The Power of Influence

According to Friedman and Fischer (2015), research on the influence of power scrutinizes the influences that exist between servant leaders and other types of leaders. Most of the extant literature does not show the direct influence of power-related processes, but most are insightful about the processes of influence and power in Jesus’ life and ministry. Mabey, Conroy, Blakeley, and de Marco (2017) highlight that the use of the designation ‘leader’ in the Book of Matthew connote a person who possesses a position of power and authority in Israel (Matthew 15:34 and Chapter 24). From a wider point of view, Friedman and Fischer (2015) define Jesus’ servant leadership as having ‘divine authority as opposed to the vast majority of the religious leaders of the time who didn’t have possession of that sort of power (Matthew 7:28-29). Jesus’ power, authority, and influence are further described as embedded in an unfathomable sense of calling, as stated in Luke 9:29. Conversely, van Dierendonck and Patterson (2015) highlight Jesus’ charismatic authority and influence power in comparison to Weber’s theorization of charismatic leadership.

Processes of Servant Leadership as Influenced by Jesus’ Leadership Style

Servant leadership can be conceptualized in several ways. These processes include servant leadership as a dyadic, intra-personal, or organizational process (Malakyan, 2014). From the intrapersonal perspective, while the number of theories in leadership that focus on a single person is rare, interpersonal processes such as self-leadership and cognitive decision-making theories have proved useful in extrapolating Jesus’ servant leadership approach. During Jesus’ era, most of the decisions were made at specific levels and according to certain laws. However, Jesus’ decisions were made on an Agapao basis, basically from his love towards others. This area however highlights a key research gap on how His intrapersonal approach to decisions framed his servant leadership qualities. The dyadic approach draws focuses on the relationship that exists between the leader and his followers. Notably, Jesus’ style of charismatic leadership created strong bonds between Him and his disciples and other followers. John 16:13 highlights this dyadic form of leadership whereby church leaders gained their eminence (Shirin, 2014). The organizational aspect of Jesus’ servant leadership is still scanty in current literature, although it can be discoursed via the lens of how vast the church became through His disciples and followers.
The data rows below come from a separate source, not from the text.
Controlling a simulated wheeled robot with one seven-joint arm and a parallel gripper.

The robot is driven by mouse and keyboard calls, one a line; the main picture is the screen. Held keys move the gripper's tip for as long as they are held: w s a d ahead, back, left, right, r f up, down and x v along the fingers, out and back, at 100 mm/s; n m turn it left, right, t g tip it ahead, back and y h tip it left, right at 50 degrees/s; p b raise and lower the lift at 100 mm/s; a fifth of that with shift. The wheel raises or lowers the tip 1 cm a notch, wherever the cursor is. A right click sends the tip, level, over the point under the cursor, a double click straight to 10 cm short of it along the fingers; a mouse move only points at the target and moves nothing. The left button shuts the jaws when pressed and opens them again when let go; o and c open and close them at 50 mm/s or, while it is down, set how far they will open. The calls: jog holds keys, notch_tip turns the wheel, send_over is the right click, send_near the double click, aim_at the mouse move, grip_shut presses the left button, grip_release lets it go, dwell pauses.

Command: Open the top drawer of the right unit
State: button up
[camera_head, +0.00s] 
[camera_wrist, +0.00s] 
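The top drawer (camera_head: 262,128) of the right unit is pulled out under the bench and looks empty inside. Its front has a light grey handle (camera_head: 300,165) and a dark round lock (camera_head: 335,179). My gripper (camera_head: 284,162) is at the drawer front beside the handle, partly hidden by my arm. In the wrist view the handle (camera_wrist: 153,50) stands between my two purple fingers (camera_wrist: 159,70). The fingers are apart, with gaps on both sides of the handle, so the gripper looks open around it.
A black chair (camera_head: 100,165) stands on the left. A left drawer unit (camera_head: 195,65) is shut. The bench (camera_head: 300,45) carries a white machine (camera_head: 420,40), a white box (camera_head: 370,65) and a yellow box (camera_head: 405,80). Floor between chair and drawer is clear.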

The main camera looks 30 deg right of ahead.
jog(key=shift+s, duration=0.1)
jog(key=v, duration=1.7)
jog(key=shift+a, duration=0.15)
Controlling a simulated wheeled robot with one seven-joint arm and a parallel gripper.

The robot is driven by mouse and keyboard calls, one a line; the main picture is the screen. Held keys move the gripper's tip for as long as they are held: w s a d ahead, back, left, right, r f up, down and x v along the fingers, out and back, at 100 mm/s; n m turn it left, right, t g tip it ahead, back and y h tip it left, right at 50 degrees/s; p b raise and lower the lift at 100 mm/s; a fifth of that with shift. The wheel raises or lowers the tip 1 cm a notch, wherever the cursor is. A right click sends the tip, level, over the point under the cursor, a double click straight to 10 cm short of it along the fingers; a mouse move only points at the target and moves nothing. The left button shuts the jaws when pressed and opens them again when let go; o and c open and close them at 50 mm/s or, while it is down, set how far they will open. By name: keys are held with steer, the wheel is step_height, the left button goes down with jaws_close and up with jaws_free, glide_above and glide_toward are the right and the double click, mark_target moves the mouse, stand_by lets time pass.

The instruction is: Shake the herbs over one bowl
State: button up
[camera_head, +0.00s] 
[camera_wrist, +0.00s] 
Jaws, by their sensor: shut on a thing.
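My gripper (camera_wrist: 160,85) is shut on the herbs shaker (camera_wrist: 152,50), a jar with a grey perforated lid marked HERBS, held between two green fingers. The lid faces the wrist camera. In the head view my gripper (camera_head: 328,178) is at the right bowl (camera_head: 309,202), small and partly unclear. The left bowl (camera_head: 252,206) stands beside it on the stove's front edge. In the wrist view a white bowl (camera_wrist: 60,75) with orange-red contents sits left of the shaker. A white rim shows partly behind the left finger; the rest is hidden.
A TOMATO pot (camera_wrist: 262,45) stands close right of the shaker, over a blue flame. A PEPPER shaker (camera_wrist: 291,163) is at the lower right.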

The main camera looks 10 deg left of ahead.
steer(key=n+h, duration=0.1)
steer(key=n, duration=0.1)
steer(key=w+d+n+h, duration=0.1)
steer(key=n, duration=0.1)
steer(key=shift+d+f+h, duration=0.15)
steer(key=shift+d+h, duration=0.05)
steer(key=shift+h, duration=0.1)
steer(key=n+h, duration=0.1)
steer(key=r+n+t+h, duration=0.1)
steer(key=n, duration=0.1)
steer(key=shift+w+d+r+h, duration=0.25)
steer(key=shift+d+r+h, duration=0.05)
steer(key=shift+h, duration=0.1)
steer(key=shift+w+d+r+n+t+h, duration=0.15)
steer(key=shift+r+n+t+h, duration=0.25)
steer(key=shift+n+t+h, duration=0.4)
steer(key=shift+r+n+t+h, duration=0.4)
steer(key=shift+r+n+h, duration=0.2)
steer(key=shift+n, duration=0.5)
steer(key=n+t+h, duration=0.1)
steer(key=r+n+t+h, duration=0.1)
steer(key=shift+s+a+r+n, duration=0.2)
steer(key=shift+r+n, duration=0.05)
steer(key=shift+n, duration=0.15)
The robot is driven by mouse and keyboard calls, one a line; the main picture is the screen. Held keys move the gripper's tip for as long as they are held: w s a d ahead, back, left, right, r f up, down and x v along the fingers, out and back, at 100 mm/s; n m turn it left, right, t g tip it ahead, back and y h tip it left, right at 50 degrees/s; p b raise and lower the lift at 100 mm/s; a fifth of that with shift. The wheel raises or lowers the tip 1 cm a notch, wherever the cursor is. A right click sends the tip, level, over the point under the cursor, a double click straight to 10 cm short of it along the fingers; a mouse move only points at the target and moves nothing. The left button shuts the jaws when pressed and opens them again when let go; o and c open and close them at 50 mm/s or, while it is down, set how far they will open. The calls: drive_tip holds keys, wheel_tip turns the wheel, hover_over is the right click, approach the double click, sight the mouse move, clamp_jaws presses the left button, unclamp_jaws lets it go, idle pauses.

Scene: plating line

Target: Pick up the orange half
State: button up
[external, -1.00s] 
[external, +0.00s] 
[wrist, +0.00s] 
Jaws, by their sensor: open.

Servant leadership has become a crucial leadership approach in contemporary settings. As such, this study has analyzed the servant leadership style of Jesus that imbued a variety of leadership behaviors, traits, and influential power during His life and Ministry. As a model leader for the current world, Jesus serves as the apposite person in elaborating the different theoretical conceptualizations that frame servant leadership. The study also highlights some key gaps in research and literature such as the organizational context of servant leadership based on Biblical teachings. However, by basing the study on Jesus’ approach to servant leadership, this paper serves as a crucial contribution to literature in defining effective and influential leadership approaches for the modern day.
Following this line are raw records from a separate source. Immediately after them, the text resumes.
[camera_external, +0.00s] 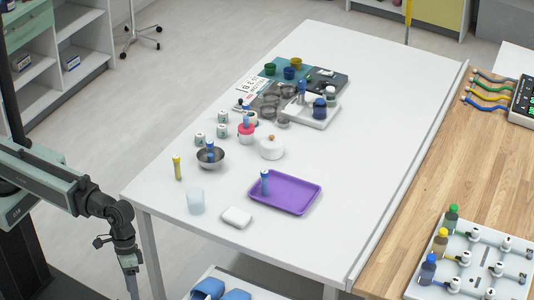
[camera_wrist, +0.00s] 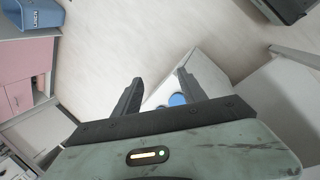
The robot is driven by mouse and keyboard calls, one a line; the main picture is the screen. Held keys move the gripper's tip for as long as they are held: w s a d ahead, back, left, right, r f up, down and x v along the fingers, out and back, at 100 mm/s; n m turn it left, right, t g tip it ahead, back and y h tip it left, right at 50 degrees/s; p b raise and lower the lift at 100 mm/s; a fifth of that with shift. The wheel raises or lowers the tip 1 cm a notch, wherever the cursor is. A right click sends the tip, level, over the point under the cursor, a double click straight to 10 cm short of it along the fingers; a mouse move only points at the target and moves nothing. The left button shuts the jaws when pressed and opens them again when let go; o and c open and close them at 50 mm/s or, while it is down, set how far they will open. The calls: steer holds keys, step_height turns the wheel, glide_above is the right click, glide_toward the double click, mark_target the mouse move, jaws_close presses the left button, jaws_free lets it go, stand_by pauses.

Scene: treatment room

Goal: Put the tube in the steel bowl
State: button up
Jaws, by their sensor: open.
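The steel bowl (camera_external: 211,161) stands at the near left of the white table, with a blue-topped tube (camera_external: 210,148) upright in or right behind it. Another blue-topped tube (camera_external: 265,181) stands upright on the purple tray (camera_external: 299,205). A yellow-topped tube (camera_external: 177,167) stands upright on the table left of the bowl. Which one the task means is unclear. My gripper (camera_wrist: 160,92) is open and empty, with both fingers apart. In the external view my arm hangs down beyond the table's near left corner, away from the bowl and tubes.
A clear cup (camera_external: 195,201) and white box (camera_external: 237,217) are near the front edge. A white pot (camera_external: 271,147), pink cup (camera_external: 246,132) and several small jars are behind the bowl. A low shelf (camera_external: 272,293) with blue items lies below the table. The table's right side is clear.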

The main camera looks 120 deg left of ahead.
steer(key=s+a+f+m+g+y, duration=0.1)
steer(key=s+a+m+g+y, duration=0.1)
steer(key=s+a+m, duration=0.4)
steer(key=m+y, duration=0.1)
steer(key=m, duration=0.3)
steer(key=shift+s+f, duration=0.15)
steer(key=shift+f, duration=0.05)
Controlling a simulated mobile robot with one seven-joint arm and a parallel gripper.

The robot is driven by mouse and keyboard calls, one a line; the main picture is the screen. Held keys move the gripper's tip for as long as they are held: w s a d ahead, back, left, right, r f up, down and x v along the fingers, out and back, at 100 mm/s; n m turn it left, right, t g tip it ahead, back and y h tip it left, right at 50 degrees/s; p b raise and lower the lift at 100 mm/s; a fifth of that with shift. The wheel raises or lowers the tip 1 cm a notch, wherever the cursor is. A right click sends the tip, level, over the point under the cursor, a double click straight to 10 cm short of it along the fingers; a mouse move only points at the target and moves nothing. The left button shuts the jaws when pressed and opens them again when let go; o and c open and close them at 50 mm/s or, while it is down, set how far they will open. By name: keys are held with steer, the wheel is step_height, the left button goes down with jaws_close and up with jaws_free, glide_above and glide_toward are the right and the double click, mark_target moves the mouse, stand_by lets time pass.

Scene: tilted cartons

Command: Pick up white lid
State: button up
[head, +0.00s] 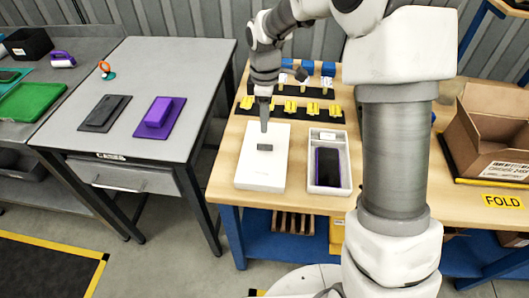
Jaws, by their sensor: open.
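The white lid (258,174) lies flat on the wooden table, with a small grey block-like grip (264,148) on its upper middle. My gripper (264,127) points down over the far half of the lid, just behind the grip in the picture. It is open and holds nothing that I can see. The fingers are small and seen nearly edge-on, so I cannot tell their exact height above the lid. To the right of the lid stands an open white box (344,188) with a dark phone-like slab (327,168) and a small white item inside.
Black racks with yellow clips (290,113) and blue bins (328,69) stand behind the lid. An open cardboard carton (493,130) sits at the right. A grey table (165,80) at the left holds a purple block (158,113) and a dark pad (104,113).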

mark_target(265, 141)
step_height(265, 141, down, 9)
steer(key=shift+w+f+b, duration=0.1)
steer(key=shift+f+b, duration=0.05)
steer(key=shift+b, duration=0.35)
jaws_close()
  1. Burns, J., Shoup, J. R., & Simmons Jr, D. C. (Eds.). (2014). Organizational Leadership: Foundations and Practices for Christians. InterVarsity Press.
  2. Correll, M. R. (2014). Shepherds of the Empire: Germany's Conservative Protestant Leadership, 1888-1919. Augsburg Fortress Publishers.
  3. Dameron, C. M. (2016). Embracing servant leadership. Journal of Christian Nursing, 33(2), 73.
  4. Douglas, S. M. (2014). Developing leaders for pastoral ministry. Journal of Applied Christian Leadership, 8(2), 84-90.
  5. Friedman, H. H., & Fischer, D. (2015). Learning about leadership, trust, and benevolence from the ethics of the fathers (Avot). Journal of Religion and Business Ethics, 3(1).
  6. Karatepe, O. M., Ozturk, A., & Kim, T. T. (2019). Servant leadership, organisational trust, and bank employee outcomes. The Service Industries Journal, 39(2), 86-108.
  7. Kostenberger, A. J., & O'Brien, P. T. (2017). Salvation to the Ends of the Earth. Salvation to the ends of the Earth.
  8. Mabey, C., Conroy, M., Blakeley, K., & de Marco, S. (2017). Having burned the straw man of Christian spiritual leadership, what can we learn from Jesus about leading ethically? Journal of Business Ethics, 145(4), 757-769.
  9. Malakyan, P. G. (2014). Followership in leadership studies: A case of leader–follower trade approach. Journal of Leadership Studies, 7(4), 6-22.
  10. Shirin, A. V. (2014). Is servant leadership inherently Christian? Journal of religion and business ethics, 3(1), 13.
  11. Valk, Ü. (2018). The Devil and the Spirit World in Nineteenth-Century Estonia: From Christianization to Folklorization. In Fairies, Demons, and Nature Spirits (pp. 213-232). Palgrave Macmillan, London.
  12. van Dierendonck, D., & Patterson, K. (2015). Compassionate love as a cornerstone of servant leadership: An integration of previous theorizing and research. Journal of Business Ethics, 128(1), 119-131.
  13. Whittington, J. L. (2017). Creating a positive organization through servant leadership. In Servant Leadership and Followership (pp. 51-79). Palgrave Macmillan, Cham.